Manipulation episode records
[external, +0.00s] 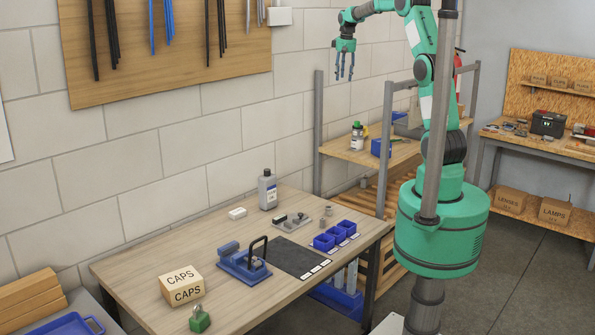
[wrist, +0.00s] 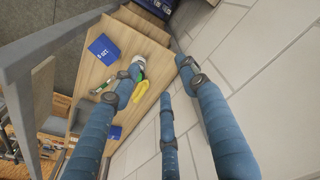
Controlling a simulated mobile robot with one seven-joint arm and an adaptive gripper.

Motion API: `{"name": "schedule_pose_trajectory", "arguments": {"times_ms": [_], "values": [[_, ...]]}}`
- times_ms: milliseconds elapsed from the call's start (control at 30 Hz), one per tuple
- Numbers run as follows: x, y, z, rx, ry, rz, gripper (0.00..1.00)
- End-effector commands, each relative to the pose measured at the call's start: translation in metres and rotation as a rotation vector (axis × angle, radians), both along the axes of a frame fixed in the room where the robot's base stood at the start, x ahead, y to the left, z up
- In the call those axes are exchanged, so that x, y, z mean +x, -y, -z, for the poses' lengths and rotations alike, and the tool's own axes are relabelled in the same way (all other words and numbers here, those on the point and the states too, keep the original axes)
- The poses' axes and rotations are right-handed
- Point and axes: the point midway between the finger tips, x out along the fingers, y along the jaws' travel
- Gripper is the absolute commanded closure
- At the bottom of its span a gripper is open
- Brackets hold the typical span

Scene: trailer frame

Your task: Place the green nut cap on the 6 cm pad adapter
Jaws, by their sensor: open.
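A small green piece with a grey top (external: 200,320) stands at the front left of the wooden workbench (external: 150,265), next to the CAPS box (external: 182,286); it may be the green nut cap, but its details are too small to tell. I cannot make out which part is the 6 cm pad adapter. A blue fixture with a dark handle (external: 243,263) sits mid-bench. My gripper (external: 344,72) is high near the wall, far above and right of the bench, open and empty. Its blue fingers (wrist: 162,80) are spread apart in the wrist view.
Blue bins (external: 335,236), a dark mat (external: 298,258), a metal plate with parts (external: 292,223) and a grey bottle (external: 267,190) occupy the bench. A shelf (external: 350,153) with a green-and-white bottle (external: 357,134) stands behind it. A grey post (external: 388,130) rises near my arm.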

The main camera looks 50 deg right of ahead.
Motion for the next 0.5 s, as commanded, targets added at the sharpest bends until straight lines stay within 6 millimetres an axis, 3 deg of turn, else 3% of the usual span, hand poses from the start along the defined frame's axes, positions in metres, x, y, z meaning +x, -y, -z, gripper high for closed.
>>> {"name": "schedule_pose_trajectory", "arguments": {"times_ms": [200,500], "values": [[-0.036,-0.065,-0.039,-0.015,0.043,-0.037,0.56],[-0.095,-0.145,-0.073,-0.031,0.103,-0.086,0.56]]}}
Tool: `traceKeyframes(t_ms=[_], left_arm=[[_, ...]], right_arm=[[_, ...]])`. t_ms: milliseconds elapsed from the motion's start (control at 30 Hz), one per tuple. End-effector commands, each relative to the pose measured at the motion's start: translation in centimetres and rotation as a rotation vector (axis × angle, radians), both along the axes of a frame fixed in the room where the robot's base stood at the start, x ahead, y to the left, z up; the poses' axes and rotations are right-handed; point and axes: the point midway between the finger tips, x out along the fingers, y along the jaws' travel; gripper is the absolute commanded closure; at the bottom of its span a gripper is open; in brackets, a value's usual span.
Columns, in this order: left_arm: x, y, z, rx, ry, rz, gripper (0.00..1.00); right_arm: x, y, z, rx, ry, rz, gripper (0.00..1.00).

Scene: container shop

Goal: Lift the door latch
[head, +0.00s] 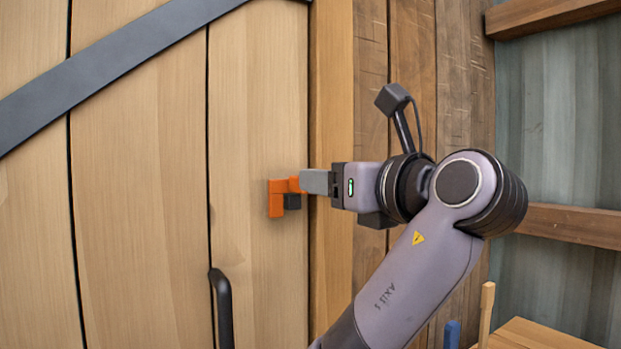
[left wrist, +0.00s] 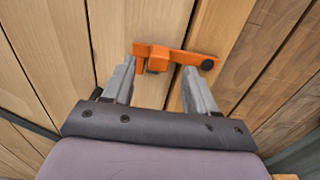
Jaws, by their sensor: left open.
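The orange door latch (head: 277,198) is on the light wooden door near its right edge, with a small dark block (head: 292,202) beside it. In the left wrist view the orange latch (left wrist: 180,55) lies across the gap between door and frame, with a round dark pivot (left wrist: 207,65) at its right end. My left gripper (head: 306,183) is at the latch and covers its right part in the head view. In the left wrist view its two fingers (left wrist: 160,78) are apart, just below the latch bar; contact cannot be told. My right gripper is not in view.
A black door handle (head: 222,310) is below and left of the latch. A dark diagonal strap (head: 90,68) crosses the upper door. At lower right are a wooden surface (head: 540,336) and upright blue (head: 452,335) and wooden (head: 486,310) pieces.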

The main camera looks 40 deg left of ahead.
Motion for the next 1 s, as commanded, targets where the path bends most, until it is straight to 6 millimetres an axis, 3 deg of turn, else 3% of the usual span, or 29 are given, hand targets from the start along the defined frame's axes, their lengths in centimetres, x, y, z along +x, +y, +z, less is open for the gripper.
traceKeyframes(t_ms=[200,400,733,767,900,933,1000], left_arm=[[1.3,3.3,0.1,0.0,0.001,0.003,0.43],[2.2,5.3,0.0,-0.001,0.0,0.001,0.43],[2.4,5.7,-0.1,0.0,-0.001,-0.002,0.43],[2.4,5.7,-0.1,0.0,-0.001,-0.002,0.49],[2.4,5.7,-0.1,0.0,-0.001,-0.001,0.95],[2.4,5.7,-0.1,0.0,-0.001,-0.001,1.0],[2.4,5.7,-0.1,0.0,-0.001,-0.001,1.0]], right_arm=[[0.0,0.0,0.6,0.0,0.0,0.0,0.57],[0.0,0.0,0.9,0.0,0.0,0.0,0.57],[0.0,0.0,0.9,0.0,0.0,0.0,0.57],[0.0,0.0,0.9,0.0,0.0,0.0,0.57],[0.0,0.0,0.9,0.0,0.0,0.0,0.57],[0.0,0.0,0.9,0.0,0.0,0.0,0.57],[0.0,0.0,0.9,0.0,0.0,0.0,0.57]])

* [Work to be completed]
Copy out each line of the records where the string "handed" appears.

* [Complete response]
- The poses' axes and rotations are right-handed
Tool: `traceKeyframes(t_ms=[_], left_arm=[[_, ...]], right_arm=[[_, ...]])`. t_ms: milliseconds elapsed from the motion's start (control at 30 Hz), one per tuple. End-effector commands, each relative to the pose measured at the motion's start: translation in centimetres and rotation as a rotation vector (axis × angle, radians), both along the axes of a frame fixed in the room where the robot's base stood at the start, x ahead, y to the left, z up; the poses' axes and rotations are right-handed; point and axes: the point midway between the finger tips, x out along the fingers, y along the jaws' travel; gripper is the absolute commanded closure; at the bottom of its span a gripper is open; in brackets, a value's usual span.

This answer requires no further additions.